David Schwartz wrote:
Nicholas Maniscalco wrote:

Can someone help me understand the motivation for why -DPURIFY isn't
the
default?  I've read through the openssl-dev@ and openssl-users@
archives
and have found several threads involving -DPURIFY, but I've been unable
to glean the motivation behind it being off by default.  From what I
can
tell, the primary motivation is performance.  Just looking for some
confirmation or to be corrected.

The primary motivation for -DPURIFY being off by default is that people only
rarely use tools like Purify where it matters.

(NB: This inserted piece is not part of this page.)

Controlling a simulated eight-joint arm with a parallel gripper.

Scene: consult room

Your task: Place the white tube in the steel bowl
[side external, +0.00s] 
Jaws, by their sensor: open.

Perhaps your real question is
"why does OpenSSL contain some code that must be modified or disabled when
-DPURIFY is specified?" In that case, the answer is that such code provides
some upside and no downside.

Aside from a potential performance impact, are there other aspects I
should consider before running a -DPURIFY build in a production system?

You should consider whether it makes any logical sense. If you don't use the
tools for which '-DPURIFY' should be defined, why are you doing it? And if
you do use such tools, then you should definitely define PURIFY -- that's
what it's for.

I'm, of course, assuming that any gain in entropy by using memory
without first initializing it is negligible and in no way vital to the
security of OpenSSL routines.

I do not believe it is negligible, but it is in no way vital.

Thanks. You answered my question.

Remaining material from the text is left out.